By the narrowest of margins, all three Sunnyside city council incumbents have been re-elected to another term at city hall. Kelly Maynes, Shari Madrid and Froylan Garcia all maintained their positions following Tuesday's election with Garcia winning his seat over challenger Tyler Grundy by a single vote.
The election's 51 total votes, which were cast on paper ballots at Sunnyside City Hall, were hand counted by local officials Tuesday night, allowing for a swift reporting of initial results.
Sunnyside city officials elected to have their city council seats voted on at their own city hall rather than use electronic county equipment at a polling location in East Carbon.
"This whole experience is something new for me," said Grundy in reaction to the election's results Wednesday morning. "I was surprised by the closeness of the race."
Grundy, 29, one of the field's younger candidates, also stated that he was satisfied with the race's results and would not ask for a recount despite the tight finish.

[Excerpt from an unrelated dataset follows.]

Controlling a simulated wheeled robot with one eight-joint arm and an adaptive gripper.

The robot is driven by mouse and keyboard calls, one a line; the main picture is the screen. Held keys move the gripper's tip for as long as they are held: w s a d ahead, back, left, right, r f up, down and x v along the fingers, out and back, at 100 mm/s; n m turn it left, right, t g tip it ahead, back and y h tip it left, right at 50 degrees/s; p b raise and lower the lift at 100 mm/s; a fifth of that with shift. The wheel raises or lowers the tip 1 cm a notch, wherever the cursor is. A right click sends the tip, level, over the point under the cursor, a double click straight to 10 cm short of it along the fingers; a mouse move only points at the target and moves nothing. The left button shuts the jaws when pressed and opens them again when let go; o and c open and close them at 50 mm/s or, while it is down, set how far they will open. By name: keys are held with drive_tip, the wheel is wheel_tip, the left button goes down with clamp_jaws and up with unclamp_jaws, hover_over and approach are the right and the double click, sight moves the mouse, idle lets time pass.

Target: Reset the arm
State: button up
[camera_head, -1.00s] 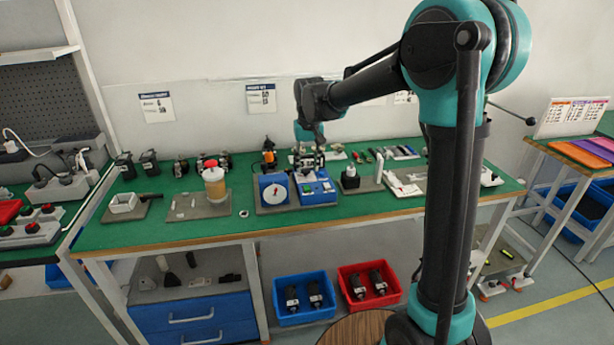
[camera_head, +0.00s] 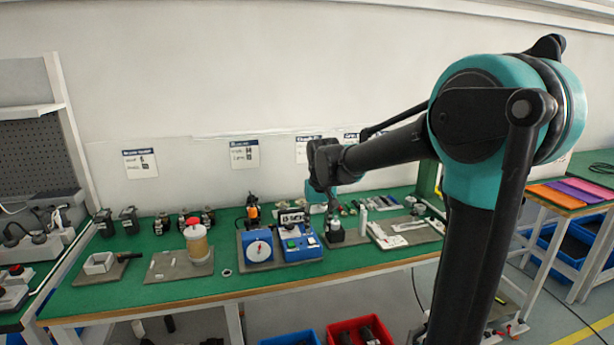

Sunnyside's results were provided to the Sun Advocate Tuesday night by City Recorder Polly Sanderson, who reported the balloting as follows:
*Kelly Maynes - 41 votes
*Shari Madrid - 35 votes
*Froylan Garcia - 33 votes
*Tyler Grundy - 32 votes
*Jennifer Carter - 12 votes
As far as Sunnyside's use of paper ballots goes, the history of America's ongoing conversion from paper to electronic elections has been lengthy to say the least, with many bumps along the road. Going back as far as 1975, issues with the integrity of America's voting system resulted in congress creating a Federal Election Commission tasked with developing national guidelines concerning the administration of a computer based vote-tallying system. However, due to a lack of appropriate skills at the state and local level in the mid-70s such a system was put on hold. Moving forward, both a 1984 report by the commission and issues with the 2000 Presidential race brought forward the creation of voluntary national standards for computer based voting systems.

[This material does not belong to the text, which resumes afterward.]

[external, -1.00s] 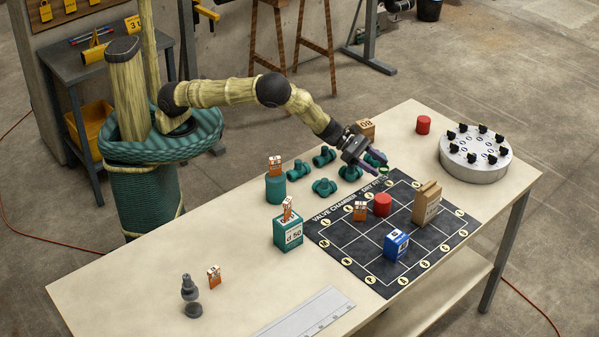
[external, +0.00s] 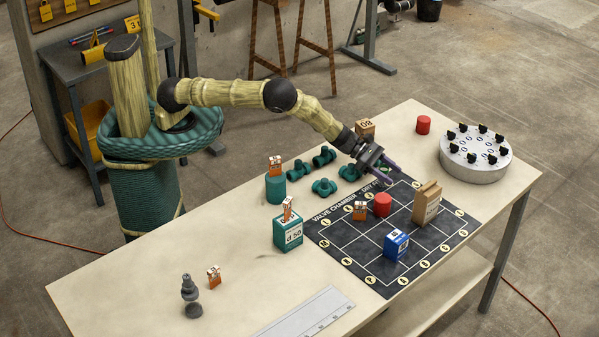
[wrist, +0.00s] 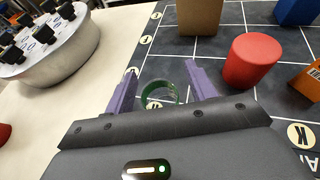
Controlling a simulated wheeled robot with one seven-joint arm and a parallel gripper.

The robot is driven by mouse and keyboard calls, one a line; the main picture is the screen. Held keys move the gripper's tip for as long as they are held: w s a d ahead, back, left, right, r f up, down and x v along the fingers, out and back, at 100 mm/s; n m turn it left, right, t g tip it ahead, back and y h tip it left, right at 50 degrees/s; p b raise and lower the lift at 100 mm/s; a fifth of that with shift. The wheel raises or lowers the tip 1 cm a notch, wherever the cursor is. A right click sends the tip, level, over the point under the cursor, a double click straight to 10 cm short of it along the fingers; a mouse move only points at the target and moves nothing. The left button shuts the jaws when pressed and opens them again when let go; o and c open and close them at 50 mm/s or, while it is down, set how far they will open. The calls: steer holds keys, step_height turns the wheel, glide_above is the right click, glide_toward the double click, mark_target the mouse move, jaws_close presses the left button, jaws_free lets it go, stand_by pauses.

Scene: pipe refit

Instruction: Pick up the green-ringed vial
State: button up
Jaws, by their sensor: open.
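A green ring (wrist: 152,88), apparently that of the green-ringed vial, shows between my fingers in the wrist view. It looks hollow or glassy, and the vial's lower part is hidden behind my gripper's body. My gripper (wrist: 160,69) is open, with one purple finger on each side of the ring and visible gaps between. The ring is largely hidden there by the fingers.
A red cylinder (external: 382,205), brown block (external: 427,203), blue box (external: 396,244) and orange box (external: 360,211) stand on the mat. A round silver stand (external: 474,167) with several black-topped pieces is at right. Teal fittings (external: 324,187) lie left of my gripper.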

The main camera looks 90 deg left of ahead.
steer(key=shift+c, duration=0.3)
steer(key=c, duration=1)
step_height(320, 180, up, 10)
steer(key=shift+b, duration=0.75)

In October of last year, the verified voter program produced a statistical summary of voting technology across the nation. According to the verified voter report, while national standards have been available for more than a decade, only Utah and Nevada have the capacity for 100 percent electronic voting and auditing across the entire state. In 2010, paper ballots were still used exclusively in
18 of the 50 states.
For residents of Sunnyside, voting in their own city and having their own officials count the votes was more important than the statistical accuracy of electronic voting.
"We are an individual city and we wanted to vote in our own city building," said Sunnyside Mayor Doug Parsons, during Tuesday's election.

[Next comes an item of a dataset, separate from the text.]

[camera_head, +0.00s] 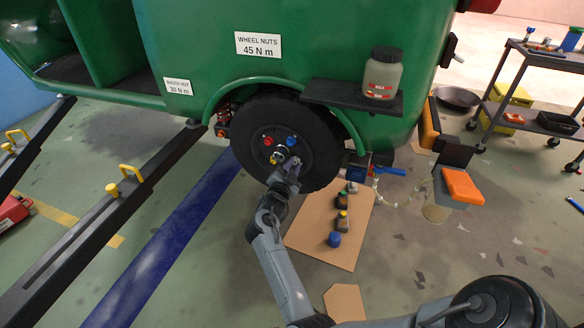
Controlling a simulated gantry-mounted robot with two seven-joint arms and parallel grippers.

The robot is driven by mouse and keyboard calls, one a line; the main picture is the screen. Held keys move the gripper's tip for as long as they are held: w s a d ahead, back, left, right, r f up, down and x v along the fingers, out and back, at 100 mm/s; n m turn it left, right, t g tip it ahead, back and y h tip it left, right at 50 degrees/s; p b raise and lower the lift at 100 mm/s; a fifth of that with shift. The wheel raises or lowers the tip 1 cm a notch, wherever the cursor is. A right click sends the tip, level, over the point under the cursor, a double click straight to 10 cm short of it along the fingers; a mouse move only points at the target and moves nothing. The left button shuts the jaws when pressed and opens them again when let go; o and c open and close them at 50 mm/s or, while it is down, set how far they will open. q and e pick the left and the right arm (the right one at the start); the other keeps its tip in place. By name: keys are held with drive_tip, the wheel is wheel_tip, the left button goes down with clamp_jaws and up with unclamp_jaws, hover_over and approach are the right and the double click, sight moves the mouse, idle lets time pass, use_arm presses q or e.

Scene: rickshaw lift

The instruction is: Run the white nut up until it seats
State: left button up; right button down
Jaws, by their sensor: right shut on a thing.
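The black wheel (246,158) sits under the green body's arch. A red nut (267,141) and a blue nut (291,141) show on its face. The white nut (278,156) appears as a small pale shape near the hub, partly covered by my gripper. My right gripper (287,163) reaches up to the wheel face from below and is shut on what looks like the white nut. The fingers and the nut are too small to show the exact grip or any gap behind the nut. My left gripper is out of view.
A black shelf (330,97) with a jar (383,74) juts out above right of the wheel. A cardboard sheet (318,247) with several small items lies below. A dark ramp (100,221) stands at left. A tool cart (536,122) stands at right.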

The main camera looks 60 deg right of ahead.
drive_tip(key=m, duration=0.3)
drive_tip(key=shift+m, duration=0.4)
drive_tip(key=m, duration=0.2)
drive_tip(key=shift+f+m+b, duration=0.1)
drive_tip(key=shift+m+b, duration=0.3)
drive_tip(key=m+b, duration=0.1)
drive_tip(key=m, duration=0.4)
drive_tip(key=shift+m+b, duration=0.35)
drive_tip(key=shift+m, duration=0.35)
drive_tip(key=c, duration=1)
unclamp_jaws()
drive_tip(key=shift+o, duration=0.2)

According to Parsons, the council discussed the issue before this year's primary and decided found that local residents very much approved of the idea of returning city voting to their own community.
Sanderson reported that area's residents have been voting in East Carbon for at least the past six to eight years, as the municipality's former building was simply too small to house area voting, and the county preferred that East Carbon and Sunnyside poll at the same location.
"We found that our residents would much rather stay in their own city to vote," explained Sanderson. "So we informed the county that we would conduct our own election and contacted Carr Printing in order to receive our paper ballots."